Keşfin ardından deniz ve karadan Marta Koyu’na baskın gerçekleştirildi. Geniş güvenlik önlemleri ve gizlilik içerisinde yapılan baskında yer alan çevik kuvvet, olay yeri inceleme, narkotik ve helikopterler tarafından kampçılar kuşatıldı. Çadırların tek tek arandığı olayda 54 genç ateş yaktıkları gerekçesiyle gözaltına alınırken, 32 çadıra da el konuldu. Karakola götürülen gençlerin sorgularının ardından bu kişilerin 37’sine 6831 sayılı Orman Kanunu’na muhalefetten 88’erTL para cezası kesildi. Gözaltına alınanlardan 3 kişi arama kararı olduğu için emniyet müdürlüğüne sevk edilirken, diğerleri serbest bırakıldı.
Sit alanı olması nedeniyle kamp ve çadır yasaklandı
Adaların tek ücretsiz ve çadır alanı olan Marta Koyu, bundan sonra çadıra ve kampa yasaklandı. Neden olarak “sit alanı olması”nın belirtildiği Marta Koyu için gençler karakol çıkışı şu açıklamada bulundular:
“Burgazada’da kamu malı olan bu koyda bütçemiz oranında ve birer doğasever olarak hafta sonunu değerlendirmek ve tatil yapmak hakkımızı kullandık. Şikâyete neden ateş yakma olayının doğru olmadığını belirtmek isteriz. Bizden önce, eskiye ait ateş yerleri olduğu belli. İllegal bir iş de yapmadık. Biz her defasında giderken çöplerimizi de toplayıp geldiğimiz gibi bırakıyoruz alanı. Bu nedenle suçlamaları reddediyoruz.
Evet, burada sorun yaşanıyor. Ama sorun operasyonla, yasakla mı çözülür? Bu yasak sorunu çözdü mü gerçekten?
Burada halkın yararlanabileceği adımların atılması gerekirken, mesela bir tuvalet, duş yeri vb. basit birkaç işlemle hem doğa korunabilir, hem de insanlar yararlanır hakları olan denizden.
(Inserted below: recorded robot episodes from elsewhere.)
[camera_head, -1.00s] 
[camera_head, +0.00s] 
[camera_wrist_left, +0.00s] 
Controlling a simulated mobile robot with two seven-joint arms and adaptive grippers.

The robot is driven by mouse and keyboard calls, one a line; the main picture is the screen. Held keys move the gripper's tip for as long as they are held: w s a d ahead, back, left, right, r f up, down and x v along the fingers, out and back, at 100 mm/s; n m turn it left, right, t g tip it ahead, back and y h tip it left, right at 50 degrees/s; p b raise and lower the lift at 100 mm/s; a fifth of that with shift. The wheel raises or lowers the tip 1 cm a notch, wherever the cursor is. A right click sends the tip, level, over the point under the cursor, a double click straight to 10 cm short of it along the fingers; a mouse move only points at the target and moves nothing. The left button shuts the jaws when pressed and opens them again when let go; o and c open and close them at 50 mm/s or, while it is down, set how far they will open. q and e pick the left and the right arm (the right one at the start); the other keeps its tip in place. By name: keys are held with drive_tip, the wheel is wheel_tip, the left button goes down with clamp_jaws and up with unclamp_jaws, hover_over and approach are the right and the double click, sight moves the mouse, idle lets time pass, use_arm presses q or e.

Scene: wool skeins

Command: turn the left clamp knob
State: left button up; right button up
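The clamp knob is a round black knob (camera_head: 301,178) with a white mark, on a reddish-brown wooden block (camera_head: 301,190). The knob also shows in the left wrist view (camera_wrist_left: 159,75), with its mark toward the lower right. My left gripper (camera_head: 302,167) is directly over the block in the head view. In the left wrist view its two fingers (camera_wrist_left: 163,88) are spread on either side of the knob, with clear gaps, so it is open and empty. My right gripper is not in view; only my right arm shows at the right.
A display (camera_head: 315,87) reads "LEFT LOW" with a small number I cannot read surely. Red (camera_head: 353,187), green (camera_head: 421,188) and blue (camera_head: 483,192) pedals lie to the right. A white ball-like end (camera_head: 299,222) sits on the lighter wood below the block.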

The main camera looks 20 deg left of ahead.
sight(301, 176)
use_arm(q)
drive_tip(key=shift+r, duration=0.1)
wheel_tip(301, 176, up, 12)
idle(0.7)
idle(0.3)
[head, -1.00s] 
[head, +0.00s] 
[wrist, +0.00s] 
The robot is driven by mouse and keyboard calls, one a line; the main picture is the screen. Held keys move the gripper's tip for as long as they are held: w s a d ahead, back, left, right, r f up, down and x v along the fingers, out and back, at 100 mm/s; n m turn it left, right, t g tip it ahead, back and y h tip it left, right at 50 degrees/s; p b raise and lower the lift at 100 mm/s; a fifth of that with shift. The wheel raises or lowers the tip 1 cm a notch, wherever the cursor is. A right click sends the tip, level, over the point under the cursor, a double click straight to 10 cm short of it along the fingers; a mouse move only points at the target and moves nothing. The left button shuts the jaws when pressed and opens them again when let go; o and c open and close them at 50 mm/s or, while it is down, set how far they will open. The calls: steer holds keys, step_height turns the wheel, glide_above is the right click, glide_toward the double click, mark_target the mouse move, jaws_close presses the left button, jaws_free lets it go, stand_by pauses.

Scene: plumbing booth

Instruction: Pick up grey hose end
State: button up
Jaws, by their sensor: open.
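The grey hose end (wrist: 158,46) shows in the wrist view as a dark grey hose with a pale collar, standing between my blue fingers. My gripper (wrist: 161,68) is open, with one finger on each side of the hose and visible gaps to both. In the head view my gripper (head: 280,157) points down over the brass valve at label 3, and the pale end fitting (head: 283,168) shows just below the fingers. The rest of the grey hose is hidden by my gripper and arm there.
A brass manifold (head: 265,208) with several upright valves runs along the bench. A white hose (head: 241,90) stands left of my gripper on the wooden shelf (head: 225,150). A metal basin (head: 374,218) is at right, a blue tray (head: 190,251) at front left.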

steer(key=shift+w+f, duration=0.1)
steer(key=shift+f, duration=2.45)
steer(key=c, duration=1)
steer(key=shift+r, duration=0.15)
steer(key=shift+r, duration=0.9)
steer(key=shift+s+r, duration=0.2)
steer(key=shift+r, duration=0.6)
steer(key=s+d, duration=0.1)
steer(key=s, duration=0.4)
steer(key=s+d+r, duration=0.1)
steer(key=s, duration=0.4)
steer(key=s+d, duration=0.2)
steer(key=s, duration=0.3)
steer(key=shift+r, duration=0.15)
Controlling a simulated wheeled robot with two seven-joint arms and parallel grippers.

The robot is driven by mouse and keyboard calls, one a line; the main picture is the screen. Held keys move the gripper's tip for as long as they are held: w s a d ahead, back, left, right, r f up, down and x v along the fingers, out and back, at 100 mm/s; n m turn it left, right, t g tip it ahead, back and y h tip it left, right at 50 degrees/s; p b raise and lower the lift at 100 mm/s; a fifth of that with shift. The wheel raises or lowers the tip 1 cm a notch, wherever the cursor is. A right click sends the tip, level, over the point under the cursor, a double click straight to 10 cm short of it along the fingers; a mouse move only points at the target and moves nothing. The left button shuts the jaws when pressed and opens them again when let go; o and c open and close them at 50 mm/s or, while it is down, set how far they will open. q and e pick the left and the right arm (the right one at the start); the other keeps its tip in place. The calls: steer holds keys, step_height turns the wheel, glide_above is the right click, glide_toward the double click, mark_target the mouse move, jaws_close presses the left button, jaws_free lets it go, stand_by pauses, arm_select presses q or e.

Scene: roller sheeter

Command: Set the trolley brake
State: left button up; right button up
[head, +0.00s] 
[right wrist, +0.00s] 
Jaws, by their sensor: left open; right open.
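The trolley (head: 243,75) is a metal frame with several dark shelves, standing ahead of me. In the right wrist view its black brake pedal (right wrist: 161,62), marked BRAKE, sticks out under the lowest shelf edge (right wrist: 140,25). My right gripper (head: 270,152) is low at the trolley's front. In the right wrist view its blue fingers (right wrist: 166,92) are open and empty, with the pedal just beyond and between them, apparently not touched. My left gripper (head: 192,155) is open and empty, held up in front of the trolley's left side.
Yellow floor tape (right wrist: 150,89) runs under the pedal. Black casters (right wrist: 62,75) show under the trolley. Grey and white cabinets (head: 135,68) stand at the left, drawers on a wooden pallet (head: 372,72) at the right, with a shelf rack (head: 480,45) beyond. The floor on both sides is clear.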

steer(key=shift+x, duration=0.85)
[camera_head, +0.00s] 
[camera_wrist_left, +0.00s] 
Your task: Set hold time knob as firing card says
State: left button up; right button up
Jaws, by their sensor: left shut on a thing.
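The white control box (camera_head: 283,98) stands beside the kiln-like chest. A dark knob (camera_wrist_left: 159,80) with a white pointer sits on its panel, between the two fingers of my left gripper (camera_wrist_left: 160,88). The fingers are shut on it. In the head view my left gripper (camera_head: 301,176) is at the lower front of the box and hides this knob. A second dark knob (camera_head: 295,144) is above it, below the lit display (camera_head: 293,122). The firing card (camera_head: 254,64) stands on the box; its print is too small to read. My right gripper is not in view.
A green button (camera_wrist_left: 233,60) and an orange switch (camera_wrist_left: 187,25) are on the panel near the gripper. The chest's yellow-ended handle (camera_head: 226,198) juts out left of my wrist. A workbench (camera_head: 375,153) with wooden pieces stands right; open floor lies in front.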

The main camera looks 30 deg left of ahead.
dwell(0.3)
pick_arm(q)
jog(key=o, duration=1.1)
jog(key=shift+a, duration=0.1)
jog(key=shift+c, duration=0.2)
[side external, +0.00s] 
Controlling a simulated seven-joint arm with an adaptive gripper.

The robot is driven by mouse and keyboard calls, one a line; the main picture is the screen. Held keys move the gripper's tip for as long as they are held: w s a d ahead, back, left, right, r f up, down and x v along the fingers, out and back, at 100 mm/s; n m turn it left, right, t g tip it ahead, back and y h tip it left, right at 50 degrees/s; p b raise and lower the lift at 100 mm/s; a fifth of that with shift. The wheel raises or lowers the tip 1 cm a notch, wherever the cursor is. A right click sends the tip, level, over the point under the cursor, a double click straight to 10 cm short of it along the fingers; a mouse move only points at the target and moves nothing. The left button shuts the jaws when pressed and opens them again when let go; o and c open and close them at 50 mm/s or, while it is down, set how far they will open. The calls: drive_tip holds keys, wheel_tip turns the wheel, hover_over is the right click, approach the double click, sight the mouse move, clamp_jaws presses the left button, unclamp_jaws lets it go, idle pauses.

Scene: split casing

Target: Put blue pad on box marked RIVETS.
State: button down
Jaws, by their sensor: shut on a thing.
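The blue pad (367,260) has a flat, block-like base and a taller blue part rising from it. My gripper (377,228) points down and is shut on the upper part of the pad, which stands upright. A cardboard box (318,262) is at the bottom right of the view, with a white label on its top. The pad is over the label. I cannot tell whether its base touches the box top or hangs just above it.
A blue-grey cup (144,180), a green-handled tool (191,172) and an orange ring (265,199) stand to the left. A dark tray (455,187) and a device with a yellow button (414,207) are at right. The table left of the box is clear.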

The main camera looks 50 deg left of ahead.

Ayrıca SİT alanı deniyor, doğrudur. Burgazada’nın mahallesi olan Yassıada’da inşaat yapılıyor? Adanın dokusu, deniz yaşamı vb. hepsi tahrip edildi. Kamp ve çadıra gelince mi SİT işliyor? Aklımızdan bu sorular geçiyor... Kendini doğaya atıp huzur depolamak isteyen, yaşları en fazla 25-30 olan, illegal iş yapmayan, doğaseverlere şafak operasyonu yapılması gerçekten vahim ve endişe verici...”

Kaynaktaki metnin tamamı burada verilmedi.